┌────────

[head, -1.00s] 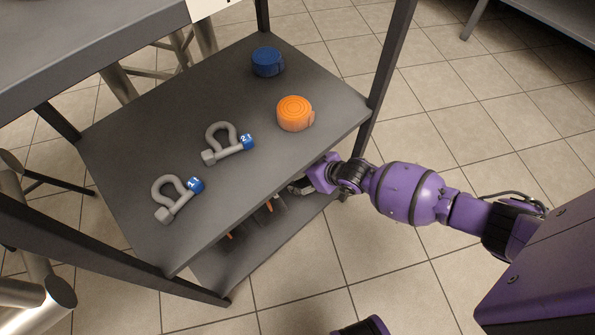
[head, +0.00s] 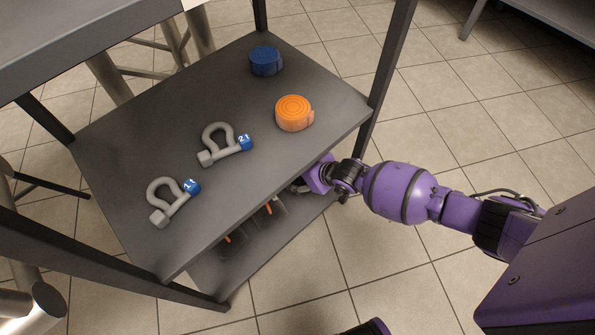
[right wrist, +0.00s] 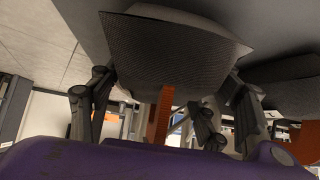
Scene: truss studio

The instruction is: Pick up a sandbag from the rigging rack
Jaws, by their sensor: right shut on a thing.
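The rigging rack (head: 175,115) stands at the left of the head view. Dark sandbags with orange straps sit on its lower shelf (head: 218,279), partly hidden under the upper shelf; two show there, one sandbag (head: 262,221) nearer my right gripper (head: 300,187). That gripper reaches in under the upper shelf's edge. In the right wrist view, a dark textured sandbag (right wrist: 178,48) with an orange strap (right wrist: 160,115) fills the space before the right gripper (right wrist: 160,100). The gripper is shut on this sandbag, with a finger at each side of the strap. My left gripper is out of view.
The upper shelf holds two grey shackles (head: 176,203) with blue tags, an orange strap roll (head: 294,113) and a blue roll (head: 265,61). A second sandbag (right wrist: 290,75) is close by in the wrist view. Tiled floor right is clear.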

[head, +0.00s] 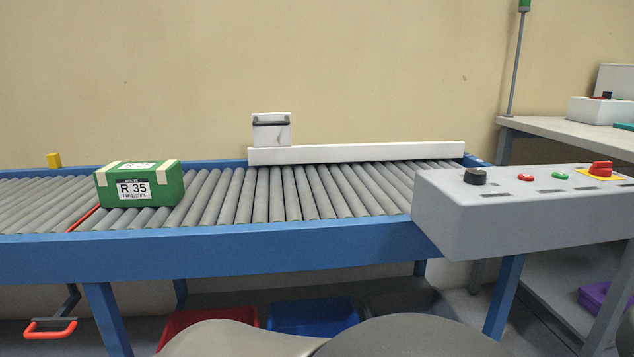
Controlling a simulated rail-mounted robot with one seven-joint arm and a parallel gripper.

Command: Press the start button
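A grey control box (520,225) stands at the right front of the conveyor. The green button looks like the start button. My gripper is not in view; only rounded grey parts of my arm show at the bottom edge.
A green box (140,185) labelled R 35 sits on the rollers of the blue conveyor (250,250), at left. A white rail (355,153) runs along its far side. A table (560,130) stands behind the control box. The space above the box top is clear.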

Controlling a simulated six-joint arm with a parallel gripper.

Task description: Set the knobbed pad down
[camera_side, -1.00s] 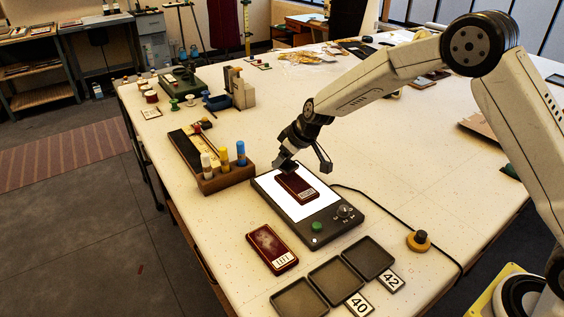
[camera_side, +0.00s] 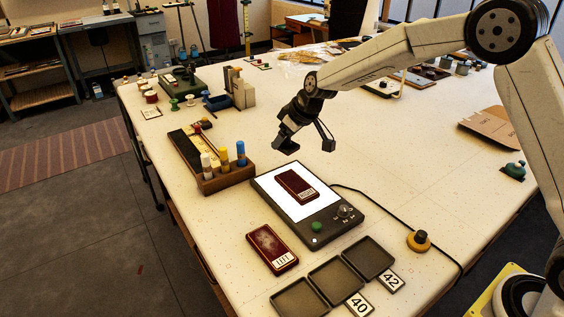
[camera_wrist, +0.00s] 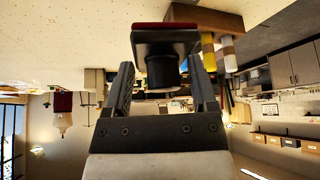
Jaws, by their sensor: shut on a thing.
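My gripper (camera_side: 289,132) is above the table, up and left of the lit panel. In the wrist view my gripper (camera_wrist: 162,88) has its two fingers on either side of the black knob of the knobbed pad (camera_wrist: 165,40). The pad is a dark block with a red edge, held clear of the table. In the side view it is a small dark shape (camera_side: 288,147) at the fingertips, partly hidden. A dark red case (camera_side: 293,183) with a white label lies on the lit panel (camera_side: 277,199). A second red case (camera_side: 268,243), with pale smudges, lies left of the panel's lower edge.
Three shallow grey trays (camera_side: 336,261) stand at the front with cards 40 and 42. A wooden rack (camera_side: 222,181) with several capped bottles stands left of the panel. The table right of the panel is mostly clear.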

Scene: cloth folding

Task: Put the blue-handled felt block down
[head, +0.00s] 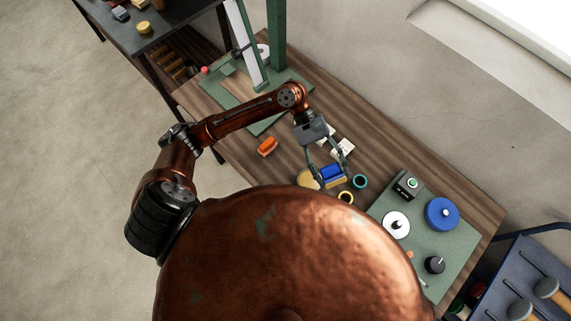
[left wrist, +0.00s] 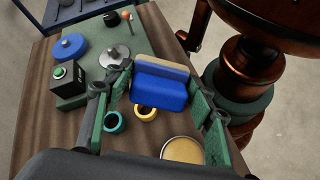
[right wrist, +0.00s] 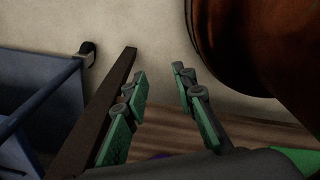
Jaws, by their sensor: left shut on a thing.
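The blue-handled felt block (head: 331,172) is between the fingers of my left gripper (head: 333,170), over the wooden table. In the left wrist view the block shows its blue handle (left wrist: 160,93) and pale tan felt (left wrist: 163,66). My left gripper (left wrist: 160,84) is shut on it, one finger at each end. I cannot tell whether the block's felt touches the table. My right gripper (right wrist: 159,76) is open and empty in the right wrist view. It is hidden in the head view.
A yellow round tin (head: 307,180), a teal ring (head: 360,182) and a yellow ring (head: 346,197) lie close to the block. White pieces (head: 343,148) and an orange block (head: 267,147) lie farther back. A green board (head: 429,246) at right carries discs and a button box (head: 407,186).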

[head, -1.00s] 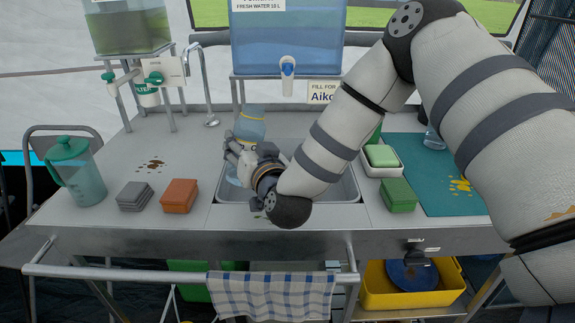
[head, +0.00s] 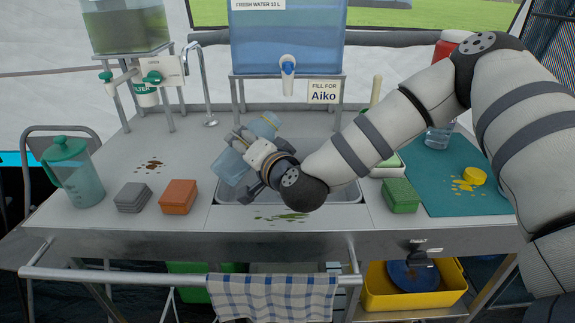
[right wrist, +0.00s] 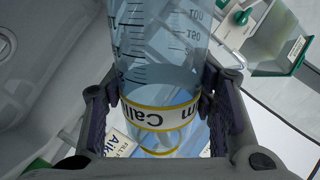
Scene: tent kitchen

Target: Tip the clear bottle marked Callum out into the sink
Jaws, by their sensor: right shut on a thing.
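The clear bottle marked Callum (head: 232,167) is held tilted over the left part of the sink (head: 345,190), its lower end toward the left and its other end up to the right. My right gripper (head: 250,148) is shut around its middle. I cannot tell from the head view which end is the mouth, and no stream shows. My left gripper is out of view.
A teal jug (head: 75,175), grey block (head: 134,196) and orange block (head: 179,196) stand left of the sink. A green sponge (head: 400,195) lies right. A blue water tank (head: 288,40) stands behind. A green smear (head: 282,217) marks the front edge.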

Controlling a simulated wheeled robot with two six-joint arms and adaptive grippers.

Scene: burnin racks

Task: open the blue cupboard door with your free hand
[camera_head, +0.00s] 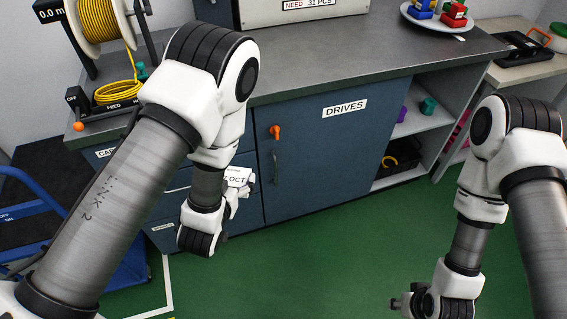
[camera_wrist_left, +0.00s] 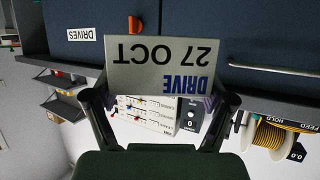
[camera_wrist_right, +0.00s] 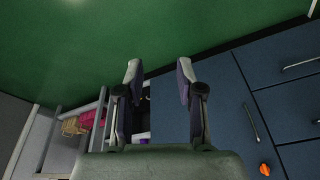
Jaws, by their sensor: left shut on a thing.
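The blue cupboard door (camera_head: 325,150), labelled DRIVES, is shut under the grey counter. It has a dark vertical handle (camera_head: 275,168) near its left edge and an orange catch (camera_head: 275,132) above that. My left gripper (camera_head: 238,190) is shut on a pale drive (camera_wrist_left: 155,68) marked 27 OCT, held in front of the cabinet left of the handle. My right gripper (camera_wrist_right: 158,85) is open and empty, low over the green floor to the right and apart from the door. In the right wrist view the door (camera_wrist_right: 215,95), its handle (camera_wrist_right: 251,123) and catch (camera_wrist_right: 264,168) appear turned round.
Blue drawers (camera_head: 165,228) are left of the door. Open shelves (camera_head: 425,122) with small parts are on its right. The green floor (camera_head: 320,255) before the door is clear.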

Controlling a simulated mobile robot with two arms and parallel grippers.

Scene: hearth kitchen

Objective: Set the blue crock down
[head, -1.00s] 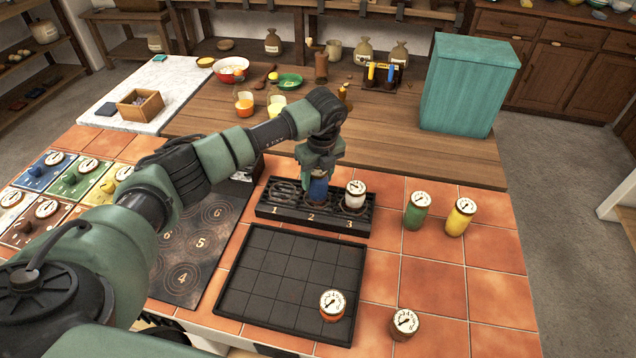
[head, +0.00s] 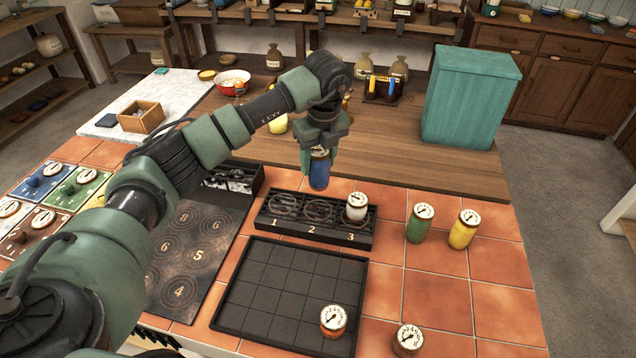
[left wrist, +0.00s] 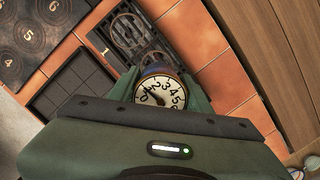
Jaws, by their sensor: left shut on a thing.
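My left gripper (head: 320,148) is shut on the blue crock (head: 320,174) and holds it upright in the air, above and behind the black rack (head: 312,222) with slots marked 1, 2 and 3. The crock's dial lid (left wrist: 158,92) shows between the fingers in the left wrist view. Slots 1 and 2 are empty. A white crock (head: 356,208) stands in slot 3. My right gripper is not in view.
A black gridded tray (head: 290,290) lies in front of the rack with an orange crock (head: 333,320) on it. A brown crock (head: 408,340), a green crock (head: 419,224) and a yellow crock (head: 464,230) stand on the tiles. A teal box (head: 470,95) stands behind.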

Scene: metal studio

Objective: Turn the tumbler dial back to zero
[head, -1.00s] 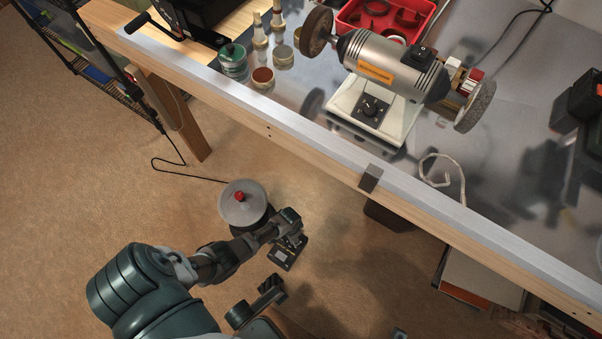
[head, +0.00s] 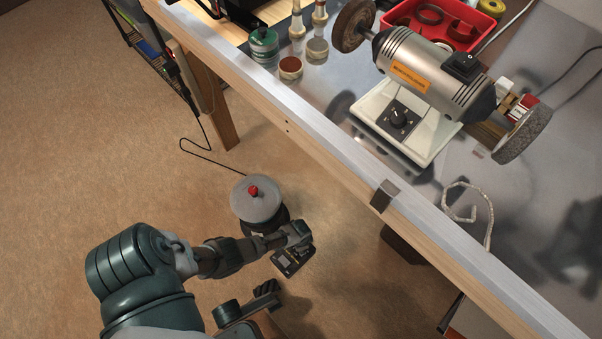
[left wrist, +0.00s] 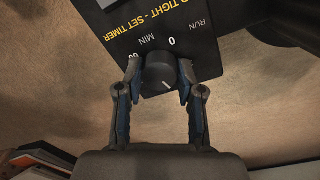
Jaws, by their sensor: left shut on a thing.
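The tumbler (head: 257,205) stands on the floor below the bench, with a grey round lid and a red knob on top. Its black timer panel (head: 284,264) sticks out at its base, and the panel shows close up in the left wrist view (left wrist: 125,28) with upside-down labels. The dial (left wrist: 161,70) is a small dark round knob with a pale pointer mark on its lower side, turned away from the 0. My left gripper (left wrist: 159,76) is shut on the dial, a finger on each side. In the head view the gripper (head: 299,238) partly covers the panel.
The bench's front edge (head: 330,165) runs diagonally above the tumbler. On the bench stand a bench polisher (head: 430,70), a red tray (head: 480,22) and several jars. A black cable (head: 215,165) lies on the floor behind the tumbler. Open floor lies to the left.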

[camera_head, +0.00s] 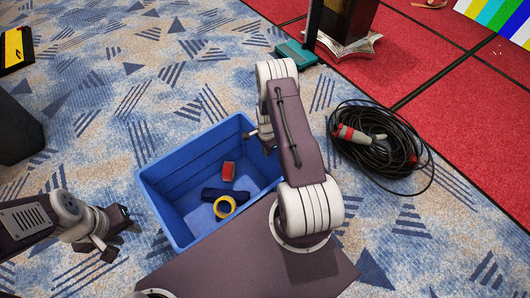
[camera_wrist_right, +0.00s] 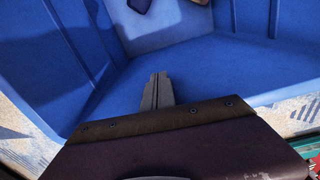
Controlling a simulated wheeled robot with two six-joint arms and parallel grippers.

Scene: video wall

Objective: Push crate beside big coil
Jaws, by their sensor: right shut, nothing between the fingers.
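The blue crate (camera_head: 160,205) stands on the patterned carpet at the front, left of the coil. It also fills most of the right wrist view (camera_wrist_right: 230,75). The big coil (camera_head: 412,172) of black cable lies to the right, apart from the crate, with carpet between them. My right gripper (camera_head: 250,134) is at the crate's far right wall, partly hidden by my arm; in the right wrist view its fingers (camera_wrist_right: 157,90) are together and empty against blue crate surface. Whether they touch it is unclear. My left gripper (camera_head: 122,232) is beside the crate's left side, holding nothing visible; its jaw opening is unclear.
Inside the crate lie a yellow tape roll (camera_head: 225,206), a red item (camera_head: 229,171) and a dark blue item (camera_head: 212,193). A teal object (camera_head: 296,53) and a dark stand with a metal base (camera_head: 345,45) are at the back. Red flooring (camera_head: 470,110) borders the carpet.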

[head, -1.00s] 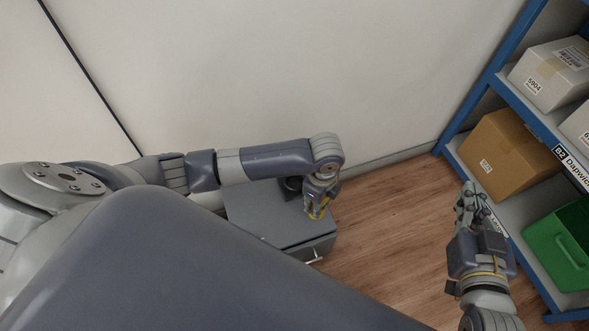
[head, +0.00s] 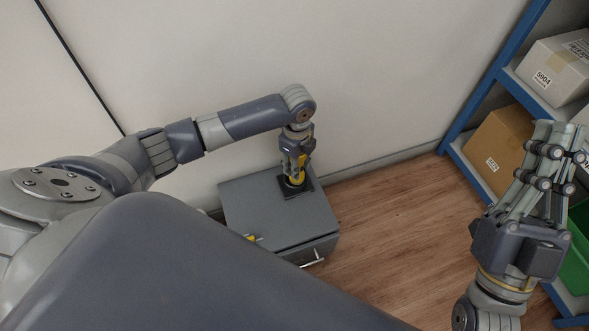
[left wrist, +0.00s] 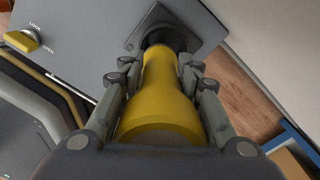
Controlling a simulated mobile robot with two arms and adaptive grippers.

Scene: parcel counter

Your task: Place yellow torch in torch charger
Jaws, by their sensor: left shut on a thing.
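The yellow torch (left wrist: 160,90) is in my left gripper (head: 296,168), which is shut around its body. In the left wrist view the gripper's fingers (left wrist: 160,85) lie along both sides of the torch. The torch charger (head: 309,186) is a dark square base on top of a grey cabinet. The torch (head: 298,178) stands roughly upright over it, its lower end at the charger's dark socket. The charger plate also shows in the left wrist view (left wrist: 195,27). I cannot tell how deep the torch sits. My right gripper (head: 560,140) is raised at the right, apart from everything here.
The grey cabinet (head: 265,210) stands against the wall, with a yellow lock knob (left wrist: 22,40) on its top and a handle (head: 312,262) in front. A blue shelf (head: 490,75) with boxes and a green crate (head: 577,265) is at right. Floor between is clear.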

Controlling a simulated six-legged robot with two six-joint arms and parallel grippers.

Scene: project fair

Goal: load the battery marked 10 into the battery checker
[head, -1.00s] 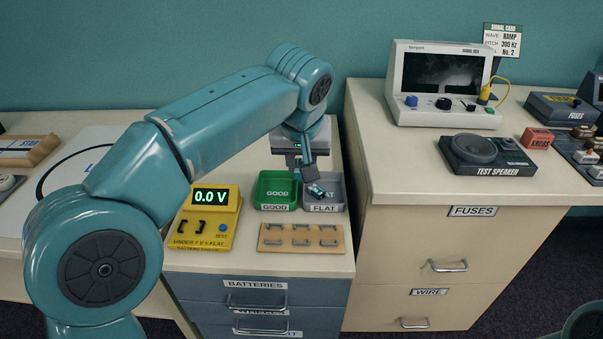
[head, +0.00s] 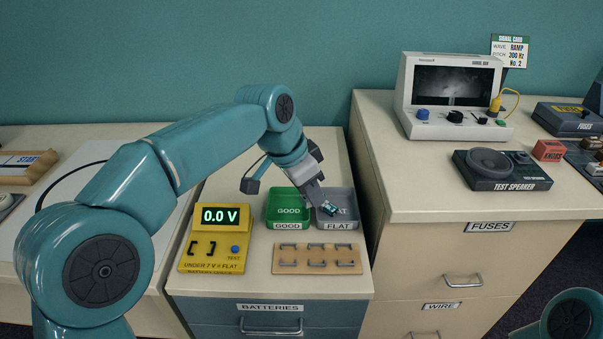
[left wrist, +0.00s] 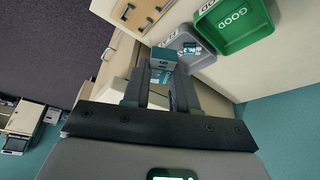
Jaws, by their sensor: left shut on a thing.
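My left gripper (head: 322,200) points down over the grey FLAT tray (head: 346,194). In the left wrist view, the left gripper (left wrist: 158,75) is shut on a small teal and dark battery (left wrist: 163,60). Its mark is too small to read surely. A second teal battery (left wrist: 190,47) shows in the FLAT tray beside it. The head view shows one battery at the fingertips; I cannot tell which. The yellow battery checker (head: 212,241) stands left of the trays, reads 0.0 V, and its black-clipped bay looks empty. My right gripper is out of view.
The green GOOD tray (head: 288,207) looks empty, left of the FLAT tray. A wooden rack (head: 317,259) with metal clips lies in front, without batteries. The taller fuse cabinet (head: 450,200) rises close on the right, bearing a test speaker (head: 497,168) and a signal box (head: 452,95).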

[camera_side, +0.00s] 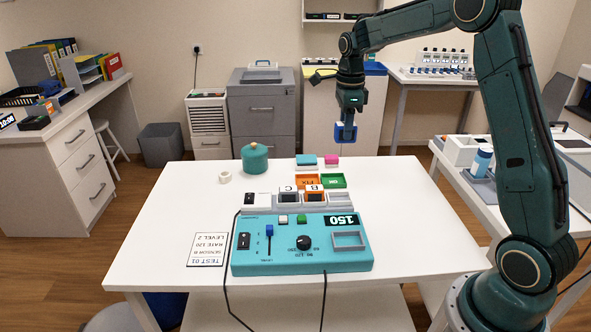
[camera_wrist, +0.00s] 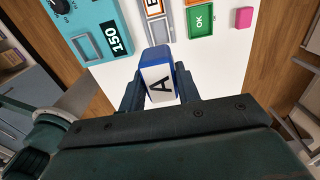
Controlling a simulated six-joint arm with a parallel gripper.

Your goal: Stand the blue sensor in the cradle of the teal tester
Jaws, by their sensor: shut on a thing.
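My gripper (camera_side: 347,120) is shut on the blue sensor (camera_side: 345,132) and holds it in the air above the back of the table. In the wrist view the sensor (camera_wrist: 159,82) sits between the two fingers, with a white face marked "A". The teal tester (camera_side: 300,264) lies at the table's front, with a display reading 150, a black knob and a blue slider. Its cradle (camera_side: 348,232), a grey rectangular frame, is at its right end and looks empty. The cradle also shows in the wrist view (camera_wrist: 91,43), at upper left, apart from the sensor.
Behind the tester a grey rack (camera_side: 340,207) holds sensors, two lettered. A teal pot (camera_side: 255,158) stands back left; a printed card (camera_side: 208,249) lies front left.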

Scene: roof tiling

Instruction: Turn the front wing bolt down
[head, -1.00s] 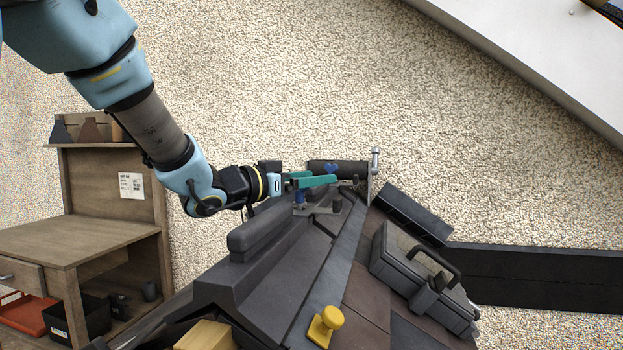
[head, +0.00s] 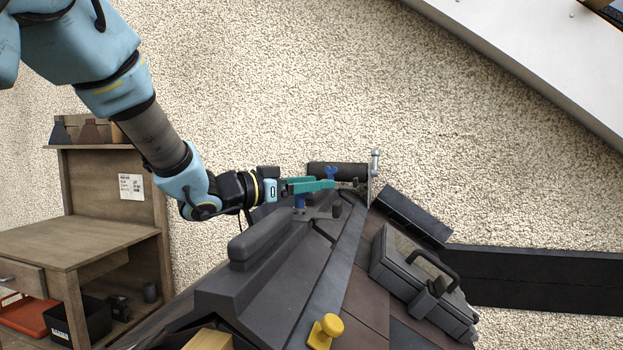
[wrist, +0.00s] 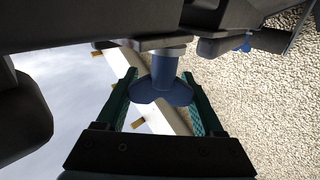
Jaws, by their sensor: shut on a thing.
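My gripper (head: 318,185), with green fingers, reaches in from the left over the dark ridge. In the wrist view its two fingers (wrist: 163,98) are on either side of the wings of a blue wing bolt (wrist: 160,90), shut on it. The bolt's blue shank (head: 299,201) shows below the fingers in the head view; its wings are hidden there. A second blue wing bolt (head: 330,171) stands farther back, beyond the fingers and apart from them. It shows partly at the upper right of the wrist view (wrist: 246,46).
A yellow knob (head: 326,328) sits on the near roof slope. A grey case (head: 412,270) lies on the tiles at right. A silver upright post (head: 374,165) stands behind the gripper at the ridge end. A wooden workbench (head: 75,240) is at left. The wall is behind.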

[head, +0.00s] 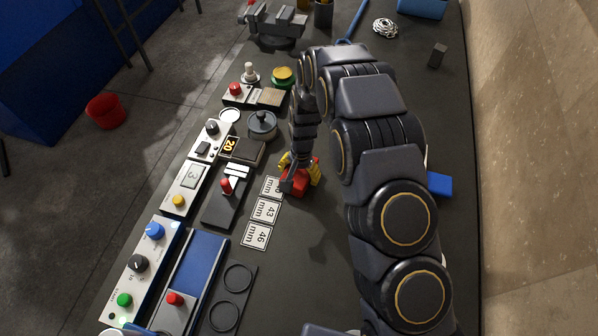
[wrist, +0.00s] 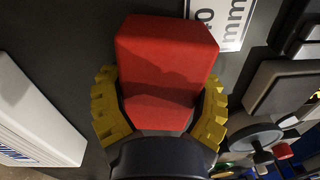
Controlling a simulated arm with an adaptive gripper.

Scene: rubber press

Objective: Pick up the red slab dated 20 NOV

└────────

> _AIM OF THE TASK_
With the pictures left out, restate word for word every line of the data above, from the first down to the line that contains "The instruction is: Pick".

> _WRITTEN REPLY_
[head, -1.00s] 
[head, +0.00s] 
[right wrist, +0.00s] 
Scene: truss studio

The instruction is: Pick up a sandbag from the rigging rack

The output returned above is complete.